Connect timeout — maximum time to establish a TCP connection (default 10 seconds).
Request timeout — maximum time for an individual HTTP request to complete (default 30 seconds).

Retries¶

GET requests are automatically retried on transient failures (HTTP 500, 503, and network errors) with exponential backoff and jitter. The default maximum number of retries is 3:

S3Source source = S3Source.builder()
        .region("us-east-1")
        .credentials(S3Credentials.of("AKIA...", "secret"))
        .maxRetries(5)   // default: 3
        .build();

Set maxRetries(0) to disable retries entirely.

Custom HttpClient¶

For full control over connection pooling, proxy settings, or other transport configuration, pass a pre-configured HttpClient:

HttpClient client = HttpClient.newBuilder()
        .connectTimeout(Duration.ofSeconds(5))
        .build();

S3Source source = S3Source.builder()
        .region("us-east-1")
        .credentials(S3Credentials.of("AKIA...", "secret"))
        .httpClient(client)
        .build();

When a custom HttpClient is provided, the caller is responsible for closing it — S3Source.close() will not close the client. The connectTimeout builder option is ignored when a custom client is supplied.
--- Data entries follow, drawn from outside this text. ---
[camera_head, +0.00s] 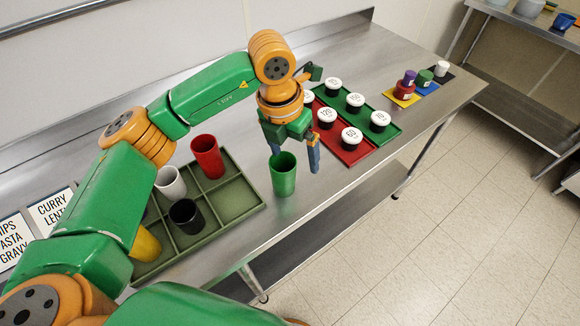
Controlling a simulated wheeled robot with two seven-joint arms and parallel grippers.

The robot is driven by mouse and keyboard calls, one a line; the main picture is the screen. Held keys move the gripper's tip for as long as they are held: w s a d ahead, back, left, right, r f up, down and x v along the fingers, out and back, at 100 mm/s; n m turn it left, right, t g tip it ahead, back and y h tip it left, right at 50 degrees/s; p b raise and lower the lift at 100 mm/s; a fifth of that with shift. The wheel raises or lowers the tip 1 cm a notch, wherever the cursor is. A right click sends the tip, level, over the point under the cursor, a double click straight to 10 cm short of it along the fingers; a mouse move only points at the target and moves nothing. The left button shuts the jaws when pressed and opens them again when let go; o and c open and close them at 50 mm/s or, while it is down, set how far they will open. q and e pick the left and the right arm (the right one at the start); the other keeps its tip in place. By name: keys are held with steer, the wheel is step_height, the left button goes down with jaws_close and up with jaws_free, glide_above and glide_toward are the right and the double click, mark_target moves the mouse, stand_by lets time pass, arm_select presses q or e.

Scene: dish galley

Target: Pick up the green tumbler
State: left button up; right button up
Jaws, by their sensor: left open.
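The green tumbler (284,176) stands upright on the steel counter, just right of the green divided tray (232,204). My left gripper (295,162) points down above and behind the tumbler. Its jaws are open, with one blue finger close to the tumbler's rim and the other to its right. From this view I cannot tell whether a finger touches the tumbler. My right gripper is not in view.
In the divided tray stand a red tumbler (207,157), a white one (171,183), a black one (187,216) and a yellow one (146,243). White-lidded jars stand on a red mat (358,154) and a green mat (387,133) to the right. The counter's front edge is close to the tumbler.

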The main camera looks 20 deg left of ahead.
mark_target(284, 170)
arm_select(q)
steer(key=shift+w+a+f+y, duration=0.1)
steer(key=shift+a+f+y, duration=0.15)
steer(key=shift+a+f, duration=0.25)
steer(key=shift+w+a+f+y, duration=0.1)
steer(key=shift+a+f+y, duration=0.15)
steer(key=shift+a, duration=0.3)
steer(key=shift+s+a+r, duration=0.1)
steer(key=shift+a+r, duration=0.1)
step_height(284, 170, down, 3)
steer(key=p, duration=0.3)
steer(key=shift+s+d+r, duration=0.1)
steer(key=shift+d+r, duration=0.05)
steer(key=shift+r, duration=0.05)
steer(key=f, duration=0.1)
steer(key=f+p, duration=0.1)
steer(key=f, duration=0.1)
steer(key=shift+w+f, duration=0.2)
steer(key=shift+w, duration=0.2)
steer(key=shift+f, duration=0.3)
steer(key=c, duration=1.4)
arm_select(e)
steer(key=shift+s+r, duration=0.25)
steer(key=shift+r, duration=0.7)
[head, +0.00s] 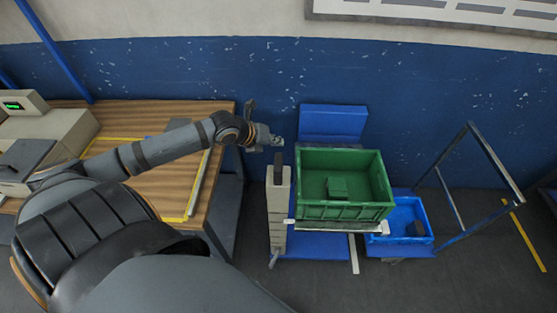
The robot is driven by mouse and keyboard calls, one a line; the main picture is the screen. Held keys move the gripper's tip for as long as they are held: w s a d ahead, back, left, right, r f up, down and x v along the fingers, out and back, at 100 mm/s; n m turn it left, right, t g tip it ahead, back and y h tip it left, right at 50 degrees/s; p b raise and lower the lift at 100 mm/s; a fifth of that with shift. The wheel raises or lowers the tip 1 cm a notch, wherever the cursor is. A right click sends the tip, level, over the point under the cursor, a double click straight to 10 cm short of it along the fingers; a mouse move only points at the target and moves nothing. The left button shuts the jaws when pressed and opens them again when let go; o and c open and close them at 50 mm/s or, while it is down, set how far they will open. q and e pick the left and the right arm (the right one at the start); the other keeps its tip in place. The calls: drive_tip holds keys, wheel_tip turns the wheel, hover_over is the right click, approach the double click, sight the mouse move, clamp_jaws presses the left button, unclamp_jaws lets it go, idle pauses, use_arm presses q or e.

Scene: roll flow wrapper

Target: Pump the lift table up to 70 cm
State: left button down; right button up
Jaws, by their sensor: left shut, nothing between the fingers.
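The lift table appears as a blue base (318,247) on the floor, with a pale upright column (279,213) on its left side. A dark handle-like part (278,168) stands on top of the column. A green crate (346,210) rests on the table's top and hides most of it; a small green block lies inside. My left gripper (279,141) is shut and empty, in the air just above and behind the dark part, seemingly apart from it. The table's height cannot be read. My right gripper is not in view.
A wooden workbench (150,180) with yellow tape and a device stands at the left. A blue bin (405,222) with a dark item is right of the crate. A blue metal frame (482,190) stands farther right. A blue wall closes the back. Dark floor is free in front.

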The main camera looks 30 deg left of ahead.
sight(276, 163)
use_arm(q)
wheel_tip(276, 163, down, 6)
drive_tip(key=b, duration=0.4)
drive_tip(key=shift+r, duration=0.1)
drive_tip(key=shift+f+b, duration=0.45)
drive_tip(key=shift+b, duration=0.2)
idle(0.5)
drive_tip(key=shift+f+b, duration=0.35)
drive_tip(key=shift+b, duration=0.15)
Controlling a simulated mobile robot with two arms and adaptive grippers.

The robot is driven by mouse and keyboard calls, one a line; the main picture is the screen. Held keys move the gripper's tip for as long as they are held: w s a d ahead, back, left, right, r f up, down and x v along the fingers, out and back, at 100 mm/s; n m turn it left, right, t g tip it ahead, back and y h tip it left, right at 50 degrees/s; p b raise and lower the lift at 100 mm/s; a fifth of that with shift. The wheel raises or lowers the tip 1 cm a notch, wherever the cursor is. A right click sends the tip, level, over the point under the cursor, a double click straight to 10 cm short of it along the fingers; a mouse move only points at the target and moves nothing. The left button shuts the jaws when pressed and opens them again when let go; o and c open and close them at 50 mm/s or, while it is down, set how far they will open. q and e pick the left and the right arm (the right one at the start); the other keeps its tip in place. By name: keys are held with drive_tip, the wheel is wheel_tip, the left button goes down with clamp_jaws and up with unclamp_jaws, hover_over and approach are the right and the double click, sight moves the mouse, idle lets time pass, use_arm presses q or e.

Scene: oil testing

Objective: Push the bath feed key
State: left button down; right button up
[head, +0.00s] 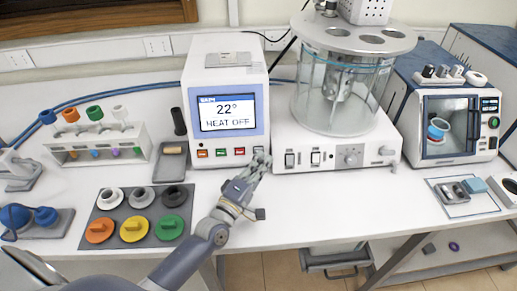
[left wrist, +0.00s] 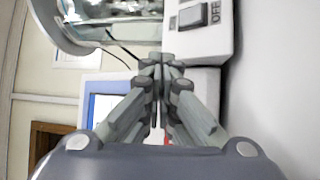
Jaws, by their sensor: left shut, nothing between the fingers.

Column projection, row group filtering, and all other reader features work transparently with S3 files.

I/O Behavior¶

When reading from S3, Hardwood coalesces column chunk reads within each row group into as few HTTP requests as possible (typically 1-2 per row group). Column projection, page-level predicate pushdown, and maxRows all narrow the byte ranges before coalescing, reducing the amount of data transferred.

Note that without a maxRows limit, the reader fetches all projected (and filtered) column data for an entire row group when any column enters it. For large row groups (128 MB–1 GB is typical), this can transfer significant data even if the consumer stops reading early. To minimize data transfer for partial reads, set maxRows on the reader — this truncates each column's fetch to only the pages covering the needed rows.